What to work on: Repeat exactly the lines from the start through the line with "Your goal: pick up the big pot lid", both ends included.

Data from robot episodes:
* start *
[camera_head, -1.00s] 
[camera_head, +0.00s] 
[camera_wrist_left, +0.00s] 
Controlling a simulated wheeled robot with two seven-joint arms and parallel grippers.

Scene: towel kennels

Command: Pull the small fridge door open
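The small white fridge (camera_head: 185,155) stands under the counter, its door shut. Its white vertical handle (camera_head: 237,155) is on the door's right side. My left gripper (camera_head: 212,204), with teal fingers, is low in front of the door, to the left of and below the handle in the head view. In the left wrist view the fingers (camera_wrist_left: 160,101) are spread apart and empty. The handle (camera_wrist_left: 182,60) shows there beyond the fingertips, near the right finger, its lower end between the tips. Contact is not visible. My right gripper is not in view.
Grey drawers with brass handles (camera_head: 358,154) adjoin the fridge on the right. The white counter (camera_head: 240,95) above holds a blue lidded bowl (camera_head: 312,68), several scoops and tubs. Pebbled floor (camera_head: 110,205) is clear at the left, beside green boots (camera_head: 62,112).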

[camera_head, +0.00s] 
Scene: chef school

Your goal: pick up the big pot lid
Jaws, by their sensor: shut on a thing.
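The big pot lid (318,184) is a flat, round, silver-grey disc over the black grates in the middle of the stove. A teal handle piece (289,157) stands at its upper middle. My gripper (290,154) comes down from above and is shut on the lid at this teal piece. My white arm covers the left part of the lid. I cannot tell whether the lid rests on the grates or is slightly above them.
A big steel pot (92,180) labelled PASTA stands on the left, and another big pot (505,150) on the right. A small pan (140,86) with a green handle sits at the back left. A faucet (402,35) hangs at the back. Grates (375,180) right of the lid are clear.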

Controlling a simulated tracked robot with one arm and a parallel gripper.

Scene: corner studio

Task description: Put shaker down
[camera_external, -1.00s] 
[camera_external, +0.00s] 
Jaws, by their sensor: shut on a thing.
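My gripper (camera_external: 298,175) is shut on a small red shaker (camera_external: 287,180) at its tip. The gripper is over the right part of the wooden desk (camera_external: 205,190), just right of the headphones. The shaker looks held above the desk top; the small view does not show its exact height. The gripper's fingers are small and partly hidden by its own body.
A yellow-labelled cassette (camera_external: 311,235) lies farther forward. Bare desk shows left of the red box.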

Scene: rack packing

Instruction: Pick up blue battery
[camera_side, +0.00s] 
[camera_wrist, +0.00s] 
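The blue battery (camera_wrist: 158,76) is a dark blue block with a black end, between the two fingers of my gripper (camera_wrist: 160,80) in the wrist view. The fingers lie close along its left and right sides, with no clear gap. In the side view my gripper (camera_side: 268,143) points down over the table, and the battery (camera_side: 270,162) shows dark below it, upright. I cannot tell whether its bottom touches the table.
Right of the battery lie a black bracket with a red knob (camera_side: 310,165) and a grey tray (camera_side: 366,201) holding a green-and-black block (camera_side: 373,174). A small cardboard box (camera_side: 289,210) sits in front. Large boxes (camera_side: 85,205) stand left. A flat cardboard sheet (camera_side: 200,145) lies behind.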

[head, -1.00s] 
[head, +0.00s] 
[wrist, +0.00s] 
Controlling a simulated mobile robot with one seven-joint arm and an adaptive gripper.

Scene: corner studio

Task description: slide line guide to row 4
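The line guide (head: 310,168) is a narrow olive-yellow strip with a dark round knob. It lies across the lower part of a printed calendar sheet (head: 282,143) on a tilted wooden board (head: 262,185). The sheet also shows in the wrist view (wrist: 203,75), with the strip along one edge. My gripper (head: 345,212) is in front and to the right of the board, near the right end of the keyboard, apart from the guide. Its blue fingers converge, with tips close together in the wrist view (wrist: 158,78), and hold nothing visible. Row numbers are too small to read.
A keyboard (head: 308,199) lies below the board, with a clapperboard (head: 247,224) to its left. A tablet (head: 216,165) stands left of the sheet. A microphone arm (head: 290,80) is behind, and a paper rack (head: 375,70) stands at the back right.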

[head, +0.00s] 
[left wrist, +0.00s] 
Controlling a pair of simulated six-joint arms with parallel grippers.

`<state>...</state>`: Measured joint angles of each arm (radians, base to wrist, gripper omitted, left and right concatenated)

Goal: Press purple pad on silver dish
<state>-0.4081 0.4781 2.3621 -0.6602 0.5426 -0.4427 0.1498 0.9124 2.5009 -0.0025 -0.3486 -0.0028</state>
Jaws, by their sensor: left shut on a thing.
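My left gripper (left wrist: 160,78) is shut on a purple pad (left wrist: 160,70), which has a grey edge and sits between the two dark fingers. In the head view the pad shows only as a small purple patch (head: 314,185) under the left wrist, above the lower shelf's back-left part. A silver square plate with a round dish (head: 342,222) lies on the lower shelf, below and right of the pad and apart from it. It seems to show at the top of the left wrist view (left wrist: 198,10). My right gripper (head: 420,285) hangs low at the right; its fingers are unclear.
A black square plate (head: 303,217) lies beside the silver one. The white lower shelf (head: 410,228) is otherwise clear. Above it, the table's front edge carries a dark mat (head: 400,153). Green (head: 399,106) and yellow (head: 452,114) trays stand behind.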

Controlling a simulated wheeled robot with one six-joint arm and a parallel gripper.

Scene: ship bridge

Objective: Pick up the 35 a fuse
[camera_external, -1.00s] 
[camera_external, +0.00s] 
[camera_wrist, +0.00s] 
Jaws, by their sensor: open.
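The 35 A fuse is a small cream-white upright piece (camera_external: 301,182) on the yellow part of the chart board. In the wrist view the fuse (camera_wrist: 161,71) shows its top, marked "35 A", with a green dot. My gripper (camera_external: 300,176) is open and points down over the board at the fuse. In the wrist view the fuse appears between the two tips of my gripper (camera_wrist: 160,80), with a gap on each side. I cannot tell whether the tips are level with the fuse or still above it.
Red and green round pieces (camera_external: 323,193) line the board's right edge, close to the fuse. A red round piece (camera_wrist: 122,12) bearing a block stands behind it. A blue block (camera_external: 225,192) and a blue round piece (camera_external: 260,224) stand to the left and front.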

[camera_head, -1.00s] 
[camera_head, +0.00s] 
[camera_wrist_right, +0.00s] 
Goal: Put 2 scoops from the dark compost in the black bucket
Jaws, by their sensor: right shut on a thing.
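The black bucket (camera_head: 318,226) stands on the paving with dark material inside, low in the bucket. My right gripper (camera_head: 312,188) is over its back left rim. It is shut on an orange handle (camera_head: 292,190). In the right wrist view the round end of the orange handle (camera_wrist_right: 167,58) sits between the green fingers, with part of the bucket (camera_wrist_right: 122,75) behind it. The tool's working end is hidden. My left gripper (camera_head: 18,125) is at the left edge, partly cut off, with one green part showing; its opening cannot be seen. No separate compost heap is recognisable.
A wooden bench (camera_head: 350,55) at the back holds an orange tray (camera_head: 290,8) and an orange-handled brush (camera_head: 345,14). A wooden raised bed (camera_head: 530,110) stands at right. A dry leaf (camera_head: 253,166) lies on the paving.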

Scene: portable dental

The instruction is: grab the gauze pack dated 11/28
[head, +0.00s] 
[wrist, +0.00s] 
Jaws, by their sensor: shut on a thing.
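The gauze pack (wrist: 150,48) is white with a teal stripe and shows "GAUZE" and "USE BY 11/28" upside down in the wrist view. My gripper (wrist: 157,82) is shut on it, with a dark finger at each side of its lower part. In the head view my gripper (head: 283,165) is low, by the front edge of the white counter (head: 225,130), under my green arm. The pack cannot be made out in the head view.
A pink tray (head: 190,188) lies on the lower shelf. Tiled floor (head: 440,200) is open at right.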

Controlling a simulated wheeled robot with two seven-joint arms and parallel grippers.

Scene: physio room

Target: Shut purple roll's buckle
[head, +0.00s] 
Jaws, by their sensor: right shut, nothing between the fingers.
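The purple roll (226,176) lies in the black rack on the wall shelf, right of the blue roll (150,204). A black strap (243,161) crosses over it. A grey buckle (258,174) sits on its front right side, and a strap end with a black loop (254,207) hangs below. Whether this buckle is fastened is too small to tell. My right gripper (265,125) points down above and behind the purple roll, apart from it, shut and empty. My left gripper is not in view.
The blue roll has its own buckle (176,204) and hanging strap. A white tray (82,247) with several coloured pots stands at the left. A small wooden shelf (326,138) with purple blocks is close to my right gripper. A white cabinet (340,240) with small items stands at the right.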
* end *
Exercise output:
[camera_head, -1.00s] 
[camera_head, +0.00s] 
[camera_wrist_left, +0.00s] 
Controlling a simulated wheeled robot with two seven-joint arms and parallel grippers.

Scene: towel kennels

Command: Pull the small fridge door open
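The small white fridge (camera_head: 185,155) stands under the counter, its door shut. Its white vertical handle (camera_head: 237,155) is on the door's right side. My left gripper (camera_head: 212,204), with teal fingers, is low in front of the door, to the left of and below the handle in the head view. In the left wrist view the fingers (camera_wrist_left: 160,101) are spread apart and empty. The handle (camera_wrist_left: 182,60) shows there beyond the fingertips, near the right finger, its lower end between the tips. Contact is not visible. My right gripper is not in view.
Grey drawers with brass handles (camera_head: 358,154) adjoin the fridge on the right. The white counter (camera_head: 240,95) above holds a blue lidded bowl (camera_head: 312,68), several scoops and tubs. Pebbled floor (camera_head: 110,205) is clear at the left, beside green boots (camera_head: 62,112).

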[camera_head, +0.00s] 
Scene: chef school

Your goal: pick up the big pot lid

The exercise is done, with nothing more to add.